▶ _Instructions for the task_
Find the line containing "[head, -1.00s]", then return it and every line after it through the end of the records, exactly. Leave out pictures.

▶ _Provided data_
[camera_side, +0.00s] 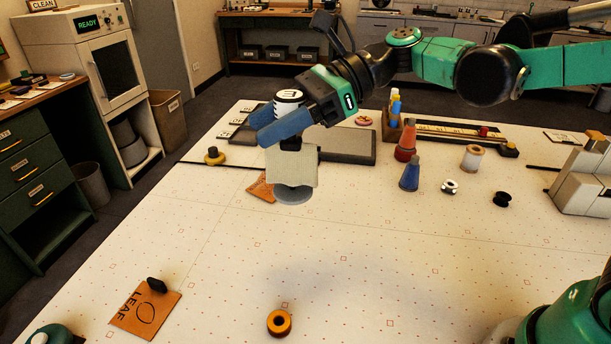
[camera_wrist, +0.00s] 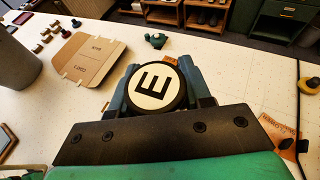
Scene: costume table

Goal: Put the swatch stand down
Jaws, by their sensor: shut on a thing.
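The swatch stand (camera_side: 294,170) hangs below my gripper (camera_side: 264,124) in the side view. It has a round white cap with a dark letter, a black neck, a pale cloth-like block and a round grey base. My gripper's blue fingers are shut around its upper part, just below the cap. The stand looks upright. Its base appears over the middle-left of the pale table (camera_side: 225,270); I cannot tell for certain whether it touches. In the wrist view the cap (camera_wrist: 154,87), marked E, sits between my fingers and hides the rest of the stand.
A rust card (camera_side: 261,189) lies just behind the stand, and a grey slab (camera_side: 345,147) farther back. A blue cone (camera_side: 410,174) and red cone (camera_side: 405,142) stand to the right. A LEAF card (camera_side: 145,312) and orange ring (camera_side: 279,322) lie in front. The table between is clear.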

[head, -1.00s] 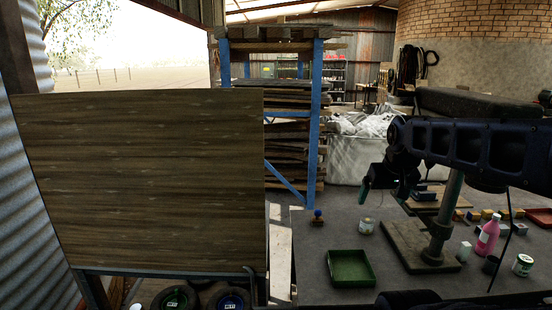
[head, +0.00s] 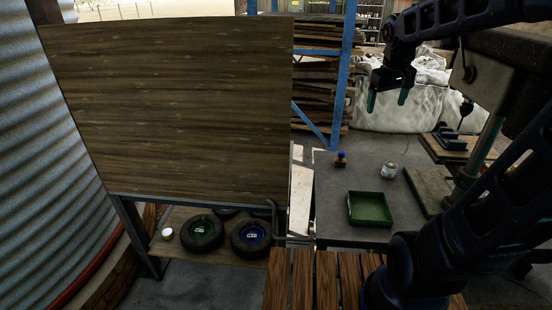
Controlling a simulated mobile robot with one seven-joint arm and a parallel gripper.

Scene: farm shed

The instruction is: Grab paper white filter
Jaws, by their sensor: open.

▶ _Final result_
[head, -1.00s] 
[head, +0.00s] 
Controlling a simulated mobile robot with one seven-joint arm and a parallel gripper.

Scene: farm shed

The instruction is: Grab paper white filter
Jaws, by their sensor: open.

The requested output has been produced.